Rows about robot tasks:

· · ·

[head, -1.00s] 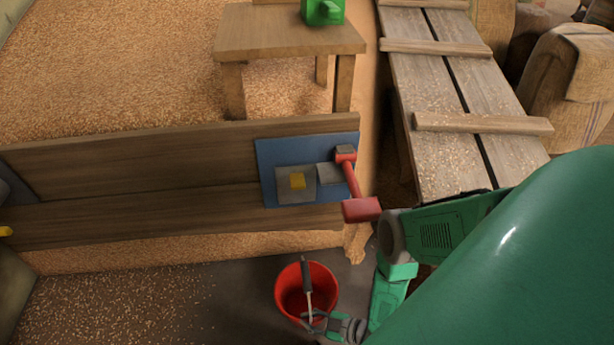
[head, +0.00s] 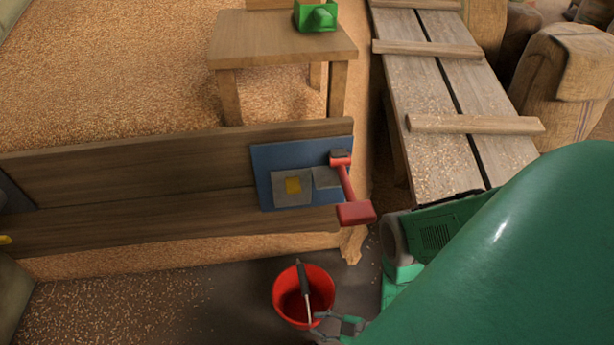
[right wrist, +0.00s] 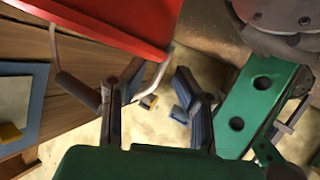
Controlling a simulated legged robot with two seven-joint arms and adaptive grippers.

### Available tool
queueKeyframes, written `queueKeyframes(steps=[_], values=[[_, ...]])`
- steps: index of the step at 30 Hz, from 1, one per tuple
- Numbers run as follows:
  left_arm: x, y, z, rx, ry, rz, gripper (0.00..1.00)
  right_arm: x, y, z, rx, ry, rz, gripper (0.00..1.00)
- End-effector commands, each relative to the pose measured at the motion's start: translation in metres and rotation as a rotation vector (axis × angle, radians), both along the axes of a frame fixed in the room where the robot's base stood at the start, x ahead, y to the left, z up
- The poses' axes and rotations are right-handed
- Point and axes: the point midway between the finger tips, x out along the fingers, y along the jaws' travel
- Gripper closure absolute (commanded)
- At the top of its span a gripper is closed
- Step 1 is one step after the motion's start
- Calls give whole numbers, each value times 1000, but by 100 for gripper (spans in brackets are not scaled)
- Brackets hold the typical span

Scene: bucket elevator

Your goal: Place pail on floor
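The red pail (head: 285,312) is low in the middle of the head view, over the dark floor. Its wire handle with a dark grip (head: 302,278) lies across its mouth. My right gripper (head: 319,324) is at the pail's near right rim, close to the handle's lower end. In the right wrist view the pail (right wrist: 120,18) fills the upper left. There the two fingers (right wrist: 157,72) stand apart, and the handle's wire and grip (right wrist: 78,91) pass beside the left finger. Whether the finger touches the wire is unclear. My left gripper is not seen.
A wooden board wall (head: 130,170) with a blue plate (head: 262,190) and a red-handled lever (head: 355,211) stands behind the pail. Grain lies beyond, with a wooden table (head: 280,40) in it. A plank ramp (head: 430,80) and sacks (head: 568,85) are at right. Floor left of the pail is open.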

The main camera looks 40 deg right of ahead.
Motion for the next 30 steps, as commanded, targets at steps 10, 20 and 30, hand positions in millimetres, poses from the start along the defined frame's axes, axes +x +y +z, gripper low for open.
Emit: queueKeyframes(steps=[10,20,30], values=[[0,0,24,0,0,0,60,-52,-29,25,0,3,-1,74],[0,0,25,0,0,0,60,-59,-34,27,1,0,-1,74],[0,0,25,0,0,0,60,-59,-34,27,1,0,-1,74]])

· · ·

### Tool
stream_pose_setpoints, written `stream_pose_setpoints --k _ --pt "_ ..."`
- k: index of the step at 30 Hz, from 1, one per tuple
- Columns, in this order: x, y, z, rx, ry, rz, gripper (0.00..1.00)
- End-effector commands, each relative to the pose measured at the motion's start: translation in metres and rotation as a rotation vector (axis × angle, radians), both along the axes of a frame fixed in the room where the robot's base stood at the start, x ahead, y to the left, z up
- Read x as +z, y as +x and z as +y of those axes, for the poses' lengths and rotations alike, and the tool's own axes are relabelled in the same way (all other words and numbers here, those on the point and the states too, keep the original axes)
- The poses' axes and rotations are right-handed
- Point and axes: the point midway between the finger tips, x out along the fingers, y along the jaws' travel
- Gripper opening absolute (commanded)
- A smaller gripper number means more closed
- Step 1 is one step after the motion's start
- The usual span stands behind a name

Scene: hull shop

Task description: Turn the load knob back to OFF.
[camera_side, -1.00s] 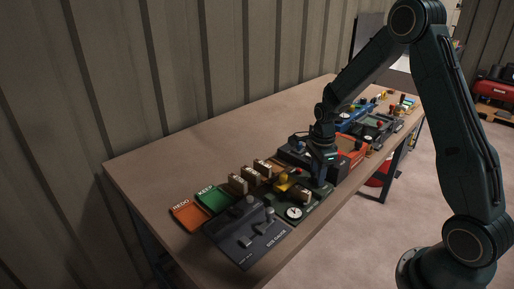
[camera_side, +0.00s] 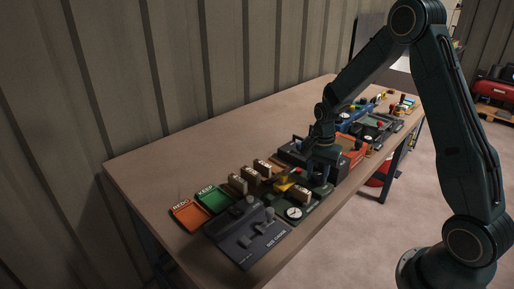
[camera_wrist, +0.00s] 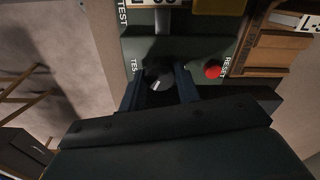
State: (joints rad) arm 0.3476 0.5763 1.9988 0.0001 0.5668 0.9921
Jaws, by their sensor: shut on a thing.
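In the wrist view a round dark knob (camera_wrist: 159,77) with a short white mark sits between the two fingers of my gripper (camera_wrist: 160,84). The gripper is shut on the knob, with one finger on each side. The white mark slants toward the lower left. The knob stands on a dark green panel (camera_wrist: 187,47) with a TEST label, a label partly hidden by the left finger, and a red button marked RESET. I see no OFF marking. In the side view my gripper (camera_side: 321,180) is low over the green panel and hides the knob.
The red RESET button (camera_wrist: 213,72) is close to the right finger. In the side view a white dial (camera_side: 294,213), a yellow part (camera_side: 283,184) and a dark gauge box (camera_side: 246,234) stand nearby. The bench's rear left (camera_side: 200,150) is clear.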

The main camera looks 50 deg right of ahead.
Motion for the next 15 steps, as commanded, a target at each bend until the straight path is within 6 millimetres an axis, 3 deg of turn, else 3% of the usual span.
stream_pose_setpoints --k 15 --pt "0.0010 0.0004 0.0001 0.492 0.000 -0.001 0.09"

· · ·

Task: Copy exactly the part of the material above that opens with the line containing "- The usual span stands behind a name" and closes with the line containing "State: (joints rad)", ends included. Drop the images.

Task solution:
- The usual span stands behind a name

Scene: hull shop

Task description: Turn the load knob back to OFF.
[camera_side, -1.00s] 
[camera_side, +0.00s] 
[camera_wrist, +0.00s] 
State: (joints rad) arm 0.3476 0.5763 1.9988 0.0001 0.5668 0.9921

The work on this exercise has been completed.